Now the questions was why this is happening, 0x25000000 seems unwanted and breaks. This is from pool_extract_error_message. In my case by the test it runs there it gets to the point where it won't find an associated error message:

4366 if (kind != 'E' && kind != 'N')
4367 {
4368 pool_unread(backend, str_buf->data, readlen);
4369 »···»···»···»···pfree(str_message_buf->data);
4370 »···»···»···»···pfree(str_message_buf);
4371 »···»···»···»···pfree(str_buf->data);
4372 »···»···»···»···pfree(str_buf);
4373 ereport(ERROR,
4374 (errmsg("unable to extract error message"),
4375 errdetail("invalid message kind \"%c\"",kind)));
4376 }

Then on returning from that function it will do the unexpected.

(gdb) fin
Run till exit from #0 pool_extract_error_message (read_kind=read_kind@entry=1 '\001', backend=backend@entry=0x130e9a0, major=3,
    unread=unread@entry=1 '\001', message=message@entry=0x7ee61928) at protocol/pool_process_query.c:4439
0x004e3f24 in per_node_error_log (backend=backend@entry=0x130d998, node_id=node_id@entry=0,
    query=query@entry=0x1321190 "CREATE TABLE autocommit (a int);",
    prefix=prefix@entry=0x547220 "pool_send_and_wait: Error or notice message from backend: ", unread=unread@entry=1 '\001')
    at protocol/pool_proto_modules.c:3139
3139 if (pool_extract_error_message(true, CONNECTION(backend, node_id), MAJOR(backend), true, &message) > 0)
Value returned is $26 = 255
(gdb) p *message
Cannot access memory at address 0x25000000

That does not match the definition of the function:

  • Return values are:
  • 0: not error or notice message
  • 1: succeeded to extract error message
  • -1: error)

This would also explain why it is arm specific, if this is some magic "int is different here" (odd still but that is what happens).

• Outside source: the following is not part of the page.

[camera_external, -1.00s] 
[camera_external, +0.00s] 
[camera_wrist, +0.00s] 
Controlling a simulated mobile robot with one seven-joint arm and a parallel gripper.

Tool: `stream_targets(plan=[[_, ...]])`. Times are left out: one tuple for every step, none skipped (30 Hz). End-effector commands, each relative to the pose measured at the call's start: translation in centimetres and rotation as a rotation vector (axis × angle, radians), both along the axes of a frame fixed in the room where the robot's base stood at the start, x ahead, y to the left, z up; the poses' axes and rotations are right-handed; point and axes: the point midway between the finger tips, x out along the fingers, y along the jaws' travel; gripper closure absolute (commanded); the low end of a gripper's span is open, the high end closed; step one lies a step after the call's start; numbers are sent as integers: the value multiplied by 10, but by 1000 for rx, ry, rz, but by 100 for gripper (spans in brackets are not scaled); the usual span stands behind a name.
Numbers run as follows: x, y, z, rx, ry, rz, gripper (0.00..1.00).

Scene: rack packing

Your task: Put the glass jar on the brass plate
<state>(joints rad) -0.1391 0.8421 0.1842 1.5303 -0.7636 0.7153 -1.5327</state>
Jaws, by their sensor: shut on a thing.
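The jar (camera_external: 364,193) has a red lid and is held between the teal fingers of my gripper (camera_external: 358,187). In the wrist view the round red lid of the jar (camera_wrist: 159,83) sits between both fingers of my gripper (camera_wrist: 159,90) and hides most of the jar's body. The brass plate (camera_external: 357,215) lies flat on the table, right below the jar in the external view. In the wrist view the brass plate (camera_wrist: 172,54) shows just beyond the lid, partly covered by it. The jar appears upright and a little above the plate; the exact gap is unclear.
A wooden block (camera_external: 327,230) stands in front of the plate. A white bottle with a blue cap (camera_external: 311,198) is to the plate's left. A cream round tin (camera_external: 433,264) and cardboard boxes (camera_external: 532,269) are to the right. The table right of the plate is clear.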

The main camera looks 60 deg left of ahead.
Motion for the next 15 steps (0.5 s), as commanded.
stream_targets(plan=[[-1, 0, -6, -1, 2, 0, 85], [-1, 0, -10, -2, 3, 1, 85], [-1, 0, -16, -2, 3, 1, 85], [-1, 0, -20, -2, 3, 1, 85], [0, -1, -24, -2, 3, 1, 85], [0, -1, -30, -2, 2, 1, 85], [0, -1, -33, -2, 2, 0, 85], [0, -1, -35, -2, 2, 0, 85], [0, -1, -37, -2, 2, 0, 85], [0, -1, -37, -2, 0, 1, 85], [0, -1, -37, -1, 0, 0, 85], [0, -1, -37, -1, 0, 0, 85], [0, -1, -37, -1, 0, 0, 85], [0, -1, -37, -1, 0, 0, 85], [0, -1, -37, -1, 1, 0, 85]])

Yet with that known and seeing that most other calls check for == 1 like pool_auth.c pool_do_auth 298 if (pool_extract_error_message(false, MASTER(cp), protoMajor, true, &message) == 1)

The fix seems rather easy, I have built it with == 1 in the call to it and it works fine now. I'll prep something against this repo instead of the Ubuntu version and propose it here.

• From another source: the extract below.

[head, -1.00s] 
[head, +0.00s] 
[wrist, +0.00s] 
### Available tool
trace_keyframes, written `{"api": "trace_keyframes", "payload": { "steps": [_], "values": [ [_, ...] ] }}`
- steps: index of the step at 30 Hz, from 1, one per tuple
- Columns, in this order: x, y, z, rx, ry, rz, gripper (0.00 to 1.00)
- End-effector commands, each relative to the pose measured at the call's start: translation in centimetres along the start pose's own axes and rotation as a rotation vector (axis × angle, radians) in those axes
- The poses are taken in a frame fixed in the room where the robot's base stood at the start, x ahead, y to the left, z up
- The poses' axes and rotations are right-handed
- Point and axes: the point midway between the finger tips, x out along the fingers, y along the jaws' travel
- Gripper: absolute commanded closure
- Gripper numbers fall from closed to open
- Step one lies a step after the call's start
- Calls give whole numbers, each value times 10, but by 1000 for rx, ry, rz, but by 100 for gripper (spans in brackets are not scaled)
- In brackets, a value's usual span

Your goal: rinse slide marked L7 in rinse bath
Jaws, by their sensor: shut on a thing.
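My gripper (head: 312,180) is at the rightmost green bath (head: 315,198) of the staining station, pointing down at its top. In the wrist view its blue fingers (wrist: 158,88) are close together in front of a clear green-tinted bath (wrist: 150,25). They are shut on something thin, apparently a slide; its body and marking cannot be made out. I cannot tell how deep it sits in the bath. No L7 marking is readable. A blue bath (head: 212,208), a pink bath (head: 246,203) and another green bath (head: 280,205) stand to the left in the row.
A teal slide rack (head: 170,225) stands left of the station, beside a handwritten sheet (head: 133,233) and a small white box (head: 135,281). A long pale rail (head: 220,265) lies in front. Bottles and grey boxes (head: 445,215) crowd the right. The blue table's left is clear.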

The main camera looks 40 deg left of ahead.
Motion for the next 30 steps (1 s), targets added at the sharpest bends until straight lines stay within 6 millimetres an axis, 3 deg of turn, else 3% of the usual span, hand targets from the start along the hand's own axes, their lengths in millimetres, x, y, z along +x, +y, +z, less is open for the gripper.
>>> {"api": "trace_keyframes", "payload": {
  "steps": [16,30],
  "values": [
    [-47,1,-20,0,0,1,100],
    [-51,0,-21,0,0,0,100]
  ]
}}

cpaelzer commented 6 years ago

The fix that seems to work for me is pushed now and available for your review.

tatsuo-ishii commented 6 years ago

Thank you for the problem analysis and the patch. I found that pool_extract_error_message() is broken because it tries to return bool variable "ret" despite the fact that the function's return type is int. The bug has been there since 3.4 was out, I guess.

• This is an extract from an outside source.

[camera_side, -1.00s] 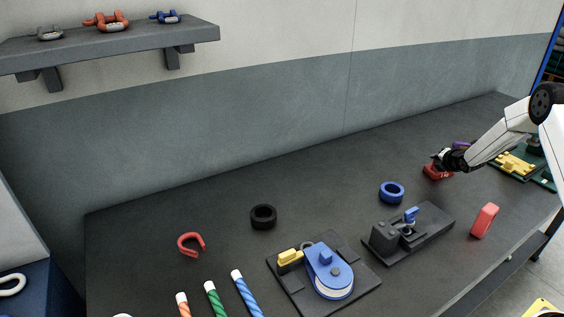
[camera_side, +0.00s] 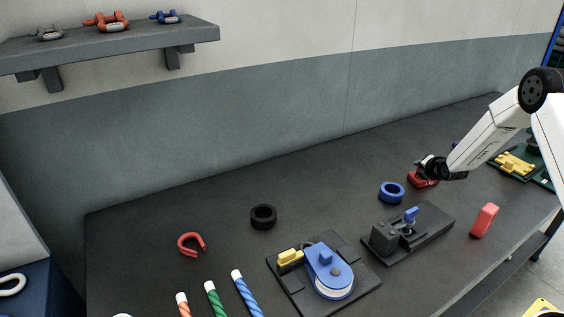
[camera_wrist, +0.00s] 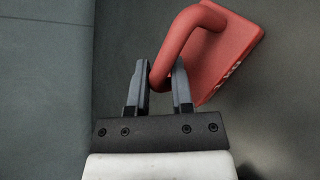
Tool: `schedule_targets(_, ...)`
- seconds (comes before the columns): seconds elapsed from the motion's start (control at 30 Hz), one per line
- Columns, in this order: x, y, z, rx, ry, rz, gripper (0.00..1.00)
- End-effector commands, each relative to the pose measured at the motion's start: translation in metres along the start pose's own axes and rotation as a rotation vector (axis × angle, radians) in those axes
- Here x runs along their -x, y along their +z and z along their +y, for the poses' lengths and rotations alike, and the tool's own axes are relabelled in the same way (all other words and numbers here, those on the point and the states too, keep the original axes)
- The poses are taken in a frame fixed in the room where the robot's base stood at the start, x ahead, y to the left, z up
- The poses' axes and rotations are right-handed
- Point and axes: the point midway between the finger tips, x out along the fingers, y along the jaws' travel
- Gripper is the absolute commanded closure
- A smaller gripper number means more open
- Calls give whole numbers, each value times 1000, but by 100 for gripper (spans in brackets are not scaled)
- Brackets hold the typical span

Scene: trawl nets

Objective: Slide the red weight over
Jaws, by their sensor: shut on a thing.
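The red weight (camera_side: 421,180) is a red block on the dark bench, right of the blue ring, partly hidden by my gripper in the side view. In the wrist view the red weight (camera_wrist: 232,50) shows a thick looped handle and pale markings on its body. My gripper (camera_side: 432,166) is low at the weight. In the wrist view my gripper (camera_wrist: 160,80) has its two grey fingers on either side of the handle, shut on it.
A blue ring (camera_side: 391,192) lies just left of the weight, and a black ring (camera_side: 263,217) lies further left. A dark clamp fixture (camera_side: 408,234) and an upright red block (camera_side: 484,220) stand nearer the front. The bench behind the rings is clear.

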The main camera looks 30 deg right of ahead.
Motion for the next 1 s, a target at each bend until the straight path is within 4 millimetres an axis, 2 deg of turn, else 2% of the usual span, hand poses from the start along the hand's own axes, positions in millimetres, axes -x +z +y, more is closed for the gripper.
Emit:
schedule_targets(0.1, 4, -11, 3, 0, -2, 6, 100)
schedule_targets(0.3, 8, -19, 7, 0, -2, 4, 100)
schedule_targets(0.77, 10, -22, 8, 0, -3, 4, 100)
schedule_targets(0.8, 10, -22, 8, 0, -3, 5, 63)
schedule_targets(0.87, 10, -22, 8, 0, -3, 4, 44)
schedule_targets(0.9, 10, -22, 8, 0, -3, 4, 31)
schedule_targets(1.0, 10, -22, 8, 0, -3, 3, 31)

Why you see the bug but we haven't seen it? It seems on armhf, char type (that is typedefed to bool in pgpool-II) is unsigned char type, so if it's promoted to int type, then the sign bit is dropped off. On the other hand, on x86 or amd64, char is signed, and the sign bit is preserved when char type is converted to int type. So, this code block: if (pool_extract_error_message(...) > 0) { ereport(LOG, (errmsg("%s: DB node id: %d backend pid: %d statement: \"%s\" message: \"%s\"", prefix, node_id, ntohl(slot->pid), query, message))); }

does not execute and we are fine.

In summary, I think your patch definitely fixes the problem and I will apply it to the upstream. However I also wants to fix the oversight of pool_extract_error_message() I mentioned above along with your patch.

cpaelzer commented 6 years ago

Yeah I don't mind the exact fix - I agree to the ret of bool being the real root cause. Didn't look at that and wanted to stick with how the other callers handled it in case there was a hidden reason for it.

Please give me a ping here (I guess GH will do) when (either) patch is merged as I then will backport into the current version in Ubuntu - that way I don't have to wait for the next full release bug can get it working.

Thanks for considering my changes, looking forward to hear again when it is integrated.

cpaelzer commented 6 years ago

Oh I've seen the patch merged in the proper upstream repo - thanks! Just not yet mirrored.

IMHO we can close this - thanks for your fast response!